- Request: From the entries that follow, pick out all lines holding "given".

● ● ●

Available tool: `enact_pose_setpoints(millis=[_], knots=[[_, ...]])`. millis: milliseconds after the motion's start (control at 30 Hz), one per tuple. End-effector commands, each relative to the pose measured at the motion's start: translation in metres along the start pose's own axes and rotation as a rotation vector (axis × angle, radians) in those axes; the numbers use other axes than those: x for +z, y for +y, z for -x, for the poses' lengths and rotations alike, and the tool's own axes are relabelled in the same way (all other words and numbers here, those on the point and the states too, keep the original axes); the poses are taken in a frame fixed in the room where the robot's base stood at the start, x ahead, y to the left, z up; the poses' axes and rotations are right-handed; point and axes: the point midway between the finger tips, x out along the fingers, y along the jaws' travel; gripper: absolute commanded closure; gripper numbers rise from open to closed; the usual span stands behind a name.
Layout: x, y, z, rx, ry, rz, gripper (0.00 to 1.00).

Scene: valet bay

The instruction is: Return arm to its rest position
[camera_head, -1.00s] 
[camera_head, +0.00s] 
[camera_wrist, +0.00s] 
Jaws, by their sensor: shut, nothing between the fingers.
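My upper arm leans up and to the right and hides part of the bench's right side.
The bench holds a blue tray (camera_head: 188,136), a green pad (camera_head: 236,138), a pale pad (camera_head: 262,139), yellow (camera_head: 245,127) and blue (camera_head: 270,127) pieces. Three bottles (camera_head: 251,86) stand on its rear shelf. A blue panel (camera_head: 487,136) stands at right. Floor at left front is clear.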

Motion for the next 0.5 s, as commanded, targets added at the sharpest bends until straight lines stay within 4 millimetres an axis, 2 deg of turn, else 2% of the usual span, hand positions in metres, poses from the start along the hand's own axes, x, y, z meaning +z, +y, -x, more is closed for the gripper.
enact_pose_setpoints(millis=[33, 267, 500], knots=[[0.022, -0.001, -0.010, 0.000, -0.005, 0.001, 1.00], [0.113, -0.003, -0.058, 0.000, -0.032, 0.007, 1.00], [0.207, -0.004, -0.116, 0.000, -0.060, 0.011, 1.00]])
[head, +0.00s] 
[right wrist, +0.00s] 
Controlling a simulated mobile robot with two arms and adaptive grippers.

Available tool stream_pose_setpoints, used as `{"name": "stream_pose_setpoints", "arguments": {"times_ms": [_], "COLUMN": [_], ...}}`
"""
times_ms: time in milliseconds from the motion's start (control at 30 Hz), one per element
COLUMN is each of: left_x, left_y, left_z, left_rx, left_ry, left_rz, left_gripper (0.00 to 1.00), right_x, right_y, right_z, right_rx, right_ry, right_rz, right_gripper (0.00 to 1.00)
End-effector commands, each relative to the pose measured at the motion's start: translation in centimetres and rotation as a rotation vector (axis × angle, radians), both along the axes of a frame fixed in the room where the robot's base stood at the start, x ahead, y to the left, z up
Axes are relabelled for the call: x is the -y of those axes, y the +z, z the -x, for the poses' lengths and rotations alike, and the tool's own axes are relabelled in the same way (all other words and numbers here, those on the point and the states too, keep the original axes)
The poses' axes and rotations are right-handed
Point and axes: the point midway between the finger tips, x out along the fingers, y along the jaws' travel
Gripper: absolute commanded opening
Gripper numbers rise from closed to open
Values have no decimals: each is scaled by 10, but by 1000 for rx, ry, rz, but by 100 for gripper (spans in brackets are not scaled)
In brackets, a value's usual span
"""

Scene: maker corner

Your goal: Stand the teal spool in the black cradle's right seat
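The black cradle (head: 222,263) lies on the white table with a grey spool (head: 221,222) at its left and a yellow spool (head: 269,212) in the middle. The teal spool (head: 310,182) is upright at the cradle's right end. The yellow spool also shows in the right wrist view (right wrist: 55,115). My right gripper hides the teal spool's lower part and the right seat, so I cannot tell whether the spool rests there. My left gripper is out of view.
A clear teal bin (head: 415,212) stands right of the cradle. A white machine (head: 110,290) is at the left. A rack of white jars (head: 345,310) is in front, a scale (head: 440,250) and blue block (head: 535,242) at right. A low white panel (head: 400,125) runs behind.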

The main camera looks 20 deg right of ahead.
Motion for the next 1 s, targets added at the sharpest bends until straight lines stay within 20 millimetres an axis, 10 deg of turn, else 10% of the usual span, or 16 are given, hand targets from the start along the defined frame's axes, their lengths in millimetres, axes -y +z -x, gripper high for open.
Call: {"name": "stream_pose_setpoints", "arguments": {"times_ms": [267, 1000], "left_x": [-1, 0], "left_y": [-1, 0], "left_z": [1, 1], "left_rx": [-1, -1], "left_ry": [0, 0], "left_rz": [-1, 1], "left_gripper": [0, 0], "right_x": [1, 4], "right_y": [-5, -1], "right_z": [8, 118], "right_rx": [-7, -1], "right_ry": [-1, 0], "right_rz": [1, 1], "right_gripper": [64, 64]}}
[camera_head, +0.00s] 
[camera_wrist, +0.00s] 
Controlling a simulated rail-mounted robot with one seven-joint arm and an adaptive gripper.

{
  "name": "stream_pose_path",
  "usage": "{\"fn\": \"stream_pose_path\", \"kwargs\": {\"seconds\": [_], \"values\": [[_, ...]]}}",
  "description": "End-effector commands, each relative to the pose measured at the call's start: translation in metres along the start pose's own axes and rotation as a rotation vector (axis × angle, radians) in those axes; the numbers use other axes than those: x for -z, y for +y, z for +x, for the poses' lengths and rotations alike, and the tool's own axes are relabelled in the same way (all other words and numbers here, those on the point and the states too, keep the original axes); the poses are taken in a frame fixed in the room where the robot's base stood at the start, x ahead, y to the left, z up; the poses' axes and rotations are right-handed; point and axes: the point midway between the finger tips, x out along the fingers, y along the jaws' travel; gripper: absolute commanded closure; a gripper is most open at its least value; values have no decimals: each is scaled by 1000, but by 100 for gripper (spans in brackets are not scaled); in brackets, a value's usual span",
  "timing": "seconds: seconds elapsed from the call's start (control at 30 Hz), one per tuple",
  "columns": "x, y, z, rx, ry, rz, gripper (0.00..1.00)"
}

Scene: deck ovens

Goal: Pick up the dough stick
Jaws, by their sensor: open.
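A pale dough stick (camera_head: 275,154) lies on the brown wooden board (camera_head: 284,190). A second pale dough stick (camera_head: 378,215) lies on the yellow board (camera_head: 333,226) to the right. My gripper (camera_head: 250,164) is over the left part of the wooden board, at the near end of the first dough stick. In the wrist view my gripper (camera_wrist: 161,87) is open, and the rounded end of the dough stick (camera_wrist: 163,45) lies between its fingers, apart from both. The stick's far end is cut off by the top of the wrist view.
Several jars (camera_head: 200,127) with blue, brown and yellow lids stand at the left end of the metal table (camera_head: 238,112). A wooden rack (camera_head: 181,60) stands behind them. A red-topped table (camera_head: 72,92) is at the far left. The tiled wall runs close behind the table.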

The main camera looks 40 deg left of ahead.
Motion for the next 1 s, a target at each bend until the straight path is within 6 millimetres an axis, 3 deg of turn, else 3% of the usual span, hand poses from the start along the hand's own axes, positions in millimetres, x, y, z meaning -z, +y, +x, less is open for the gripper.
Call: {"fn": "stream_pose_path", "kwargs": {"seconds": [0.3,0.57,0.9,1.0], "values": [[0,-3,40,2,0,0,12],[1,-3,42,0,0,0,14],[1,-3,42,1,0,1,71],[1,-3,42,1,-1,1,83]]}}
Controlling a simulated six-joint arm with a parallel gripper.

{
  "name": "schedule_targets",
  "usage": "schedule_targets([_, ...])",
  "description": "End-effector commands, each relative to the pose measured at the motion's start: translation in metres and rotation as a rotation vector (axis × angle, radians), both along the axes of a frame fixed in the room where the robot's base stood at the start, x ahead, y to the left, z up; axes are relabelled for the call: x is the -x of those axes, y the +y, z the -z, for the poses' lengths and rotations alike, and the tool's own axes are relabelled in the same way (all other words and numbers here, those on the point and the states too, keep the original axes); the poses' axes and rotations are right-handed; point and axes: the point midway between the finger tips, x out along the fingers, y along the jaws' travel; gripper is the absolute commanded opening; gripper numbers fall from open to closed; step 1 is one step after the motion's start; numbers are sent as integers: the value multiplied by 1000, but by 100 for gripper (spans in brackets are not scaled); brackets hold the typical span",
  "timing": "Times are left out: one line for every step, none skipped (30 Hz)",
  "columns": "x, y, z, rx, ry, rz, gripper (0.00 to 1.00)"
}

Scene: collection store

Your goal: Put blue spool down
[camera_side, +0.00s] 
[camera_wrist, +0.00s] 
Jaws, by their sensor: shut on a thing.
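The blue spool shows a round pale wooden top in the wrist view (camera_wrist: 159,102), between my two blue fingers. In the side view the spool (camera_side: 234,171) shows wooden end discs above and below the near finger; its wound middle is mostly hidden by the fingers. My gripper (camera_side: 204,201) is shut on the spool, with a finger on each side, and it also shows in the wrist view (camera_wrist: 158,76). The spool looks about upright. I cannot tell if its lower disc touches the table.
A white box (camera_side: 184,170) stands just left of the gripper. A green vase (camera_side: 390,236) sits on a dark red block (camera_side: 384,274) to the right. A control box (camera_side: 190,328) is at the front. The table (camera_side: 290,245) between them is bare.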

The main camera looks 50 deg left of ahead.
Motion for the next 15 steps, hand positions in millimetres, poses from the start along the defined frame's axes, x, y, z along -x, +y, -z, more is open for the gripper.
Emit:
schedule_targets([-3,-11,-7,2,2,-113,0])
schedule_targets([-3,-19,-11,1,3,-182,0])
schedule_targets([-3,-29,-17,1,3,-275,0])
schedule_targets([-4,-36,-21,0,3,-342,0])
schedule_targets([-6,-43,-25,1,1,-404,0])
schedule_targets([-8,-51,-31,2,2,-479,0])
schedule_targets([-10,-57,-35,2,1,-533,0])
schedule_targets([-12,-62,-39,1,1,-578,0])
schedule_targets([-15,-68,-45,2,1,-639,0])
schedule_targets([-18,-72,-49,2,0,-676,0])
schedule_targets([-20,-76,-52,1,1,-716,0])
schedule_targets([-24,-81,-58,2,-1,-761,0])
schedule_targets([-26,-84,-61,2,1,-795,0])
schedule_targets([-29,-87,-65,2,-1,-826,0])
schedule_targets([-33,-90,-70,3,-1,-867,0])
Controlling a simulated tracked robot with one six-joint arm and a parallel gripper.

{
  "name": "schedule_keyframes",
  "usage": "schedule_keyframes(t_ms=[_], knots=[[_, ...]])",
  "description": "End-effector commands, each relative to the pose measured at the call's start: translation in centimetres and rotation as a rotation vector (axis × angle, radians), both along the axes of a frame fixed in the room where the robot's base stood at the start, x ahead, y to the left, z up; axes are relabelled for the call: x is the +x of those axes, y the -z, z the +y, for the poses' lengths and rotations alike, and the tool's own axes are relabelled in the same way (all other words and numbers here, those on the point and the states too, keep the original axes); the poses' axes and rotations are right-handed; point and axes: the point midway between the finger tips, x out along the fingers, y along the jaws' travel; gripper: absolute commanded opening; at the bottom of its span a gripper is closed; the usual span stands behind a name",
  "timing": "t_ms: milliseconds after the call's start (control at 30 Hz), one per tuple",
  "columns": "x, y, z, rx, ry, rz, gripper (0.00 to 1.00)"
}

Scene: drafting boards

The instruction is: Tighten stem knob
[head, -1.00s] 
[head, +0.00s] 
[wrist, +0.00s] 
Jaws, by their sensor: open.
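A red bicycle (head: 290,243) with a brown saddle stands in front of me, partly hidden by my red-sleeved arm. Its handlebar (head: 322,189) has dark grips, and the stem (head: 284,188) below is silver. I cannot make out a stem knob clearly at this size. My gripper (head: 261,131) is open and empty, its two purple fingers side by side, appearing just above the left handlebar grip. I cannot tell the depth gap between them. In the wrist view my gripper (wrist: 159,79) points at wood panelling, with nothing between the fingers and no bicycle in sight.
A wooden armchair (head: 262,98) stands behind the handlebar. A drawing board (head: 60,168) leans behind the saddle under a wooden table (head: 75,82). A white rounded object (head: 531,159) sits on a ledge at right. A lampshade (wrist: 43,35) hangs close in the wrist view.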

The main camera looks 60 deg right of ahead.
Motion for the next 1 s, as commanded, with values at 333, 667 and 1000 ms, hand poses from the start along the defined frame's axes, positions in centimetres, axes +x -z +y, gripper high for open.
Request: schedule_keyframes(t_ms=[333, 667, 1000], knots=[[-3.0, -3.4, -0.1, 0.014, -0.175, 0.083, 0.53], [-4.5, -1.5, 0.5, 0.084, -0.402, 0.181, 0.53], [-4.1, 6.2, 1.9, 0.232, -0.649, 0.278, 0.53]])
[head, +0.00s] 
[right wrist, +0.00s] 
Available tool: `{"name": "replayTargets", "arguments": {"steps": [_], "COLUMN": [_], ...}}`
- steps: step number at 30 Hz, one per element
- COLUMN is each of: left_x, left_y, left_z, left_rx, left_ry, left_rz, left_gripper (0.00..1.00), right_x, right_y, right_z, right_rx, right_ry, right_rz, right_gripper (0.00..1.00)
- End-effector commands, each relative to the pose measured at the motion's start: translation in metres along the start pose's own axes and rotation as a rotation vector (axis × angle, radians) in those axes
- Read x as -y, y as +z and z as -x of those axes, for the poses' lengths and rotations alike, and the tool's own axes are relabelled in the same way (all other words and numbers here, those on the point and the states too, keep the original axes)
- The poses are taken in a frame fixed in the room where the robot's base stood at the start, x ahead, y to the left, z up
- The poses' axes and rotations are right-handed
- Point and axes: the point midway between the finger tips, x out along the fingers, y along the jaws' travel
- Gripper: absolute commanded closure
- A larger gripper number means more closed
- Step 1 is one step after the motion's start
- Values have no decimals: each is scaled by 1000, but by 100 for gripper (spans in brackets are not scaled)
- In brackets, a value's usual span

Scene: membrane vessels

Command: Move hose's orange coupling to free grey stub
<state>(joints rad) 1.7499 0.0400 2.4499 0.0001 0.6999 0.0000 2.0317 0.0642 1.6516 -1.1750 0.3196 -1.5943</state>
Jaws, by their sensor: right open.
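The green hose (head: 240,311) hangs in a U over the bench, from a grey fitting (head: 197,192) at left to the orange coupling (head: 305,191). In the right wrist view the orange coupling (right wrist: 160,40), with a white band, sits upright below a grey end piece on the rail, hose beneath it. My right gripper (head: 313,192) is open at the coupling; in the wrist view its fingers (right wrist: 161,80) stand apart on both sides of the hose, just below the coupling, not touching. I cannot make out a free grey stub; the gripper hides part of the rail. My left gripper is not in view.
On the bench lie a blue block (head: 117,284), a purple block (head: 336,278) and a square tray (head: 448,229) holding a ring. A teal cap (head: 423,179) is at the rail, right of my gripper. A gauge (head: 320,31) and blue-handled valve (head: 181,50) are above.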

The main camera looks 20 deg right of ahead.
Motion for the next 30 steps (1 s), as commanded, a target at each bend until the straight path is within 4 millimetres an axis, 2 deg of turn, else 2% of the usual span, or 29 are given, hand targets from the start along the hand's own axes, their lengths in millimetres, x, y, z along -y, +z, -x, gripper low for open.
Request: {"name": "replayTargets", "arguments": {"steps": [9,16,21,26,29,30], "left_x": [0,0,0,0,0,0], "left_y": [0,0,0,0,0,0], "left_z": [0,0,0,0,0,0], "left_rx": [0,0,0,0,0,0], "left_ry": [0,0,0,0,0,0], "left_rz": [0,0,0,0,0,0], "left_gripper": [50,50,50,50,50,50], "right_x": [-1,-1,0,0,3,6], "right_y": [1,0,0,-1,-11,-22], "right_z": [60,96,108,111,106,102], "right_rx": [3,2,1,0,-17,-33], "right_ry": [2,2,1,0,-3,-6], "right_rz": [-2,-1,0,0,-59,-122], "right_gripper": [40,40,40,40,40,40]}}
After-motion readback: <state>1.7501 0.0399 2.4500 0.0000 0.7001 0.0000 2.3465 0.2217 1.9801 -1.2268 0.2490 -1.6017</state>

● ● ●

- Problem solution:
Motion for the next 1 s, targets added at the sharpest bends until straight lines stay within 20 millimetres an axis, 10 deg of turn, else 10% of the usual span, or 16 are given, hand targets from the start along the defined frame's axes, their lengths in millimetres, axes -y +z -x, gripper high for open.
Motion for the next 30 steps (1 s), as commanded, a target at each bend until the straight path is within 4 millimetres an axis, 2 deg of turn, else 2% of the usual span, or 29 are given, hand targets from the start along the hand's own axes, their lengths in millimetres, x, y, z along -y, +z, -x, gripper low for open.

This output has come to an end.